## GIVEN DATA
-------------------------

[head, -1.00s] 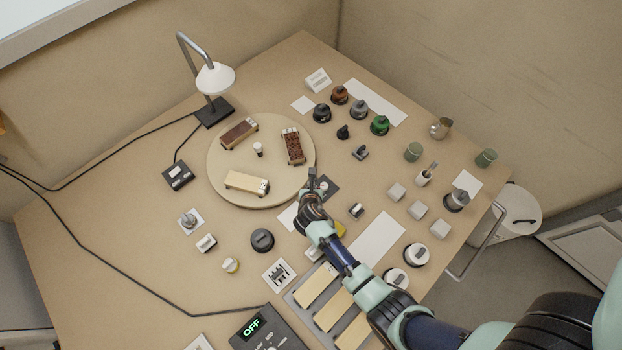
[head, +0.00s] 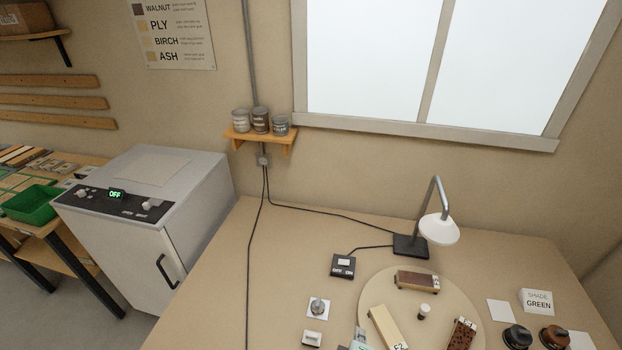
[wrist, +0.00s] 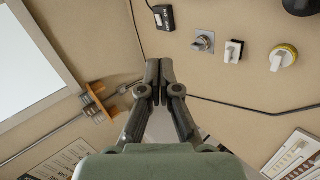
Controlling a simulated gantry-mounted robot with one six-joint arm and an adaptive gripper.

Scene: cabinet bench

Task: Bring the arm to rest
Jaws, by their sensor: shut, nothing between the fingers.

-------------------------

## GIVEN REQUEST
Omit the pictures and reproduce the listing exactly.

## FULL OUTPUT
[head, -1.00s] 
[head, +0.00s] 
[wrist, +0.00s] 
Controlling a simulated gantry-mounted robot with one six-joint arm and an adaptive gripper.

Scene: cabinet bench

Task: Bring the arm to rest
Jaws, by their sensor: shut, nothing between the fingers.

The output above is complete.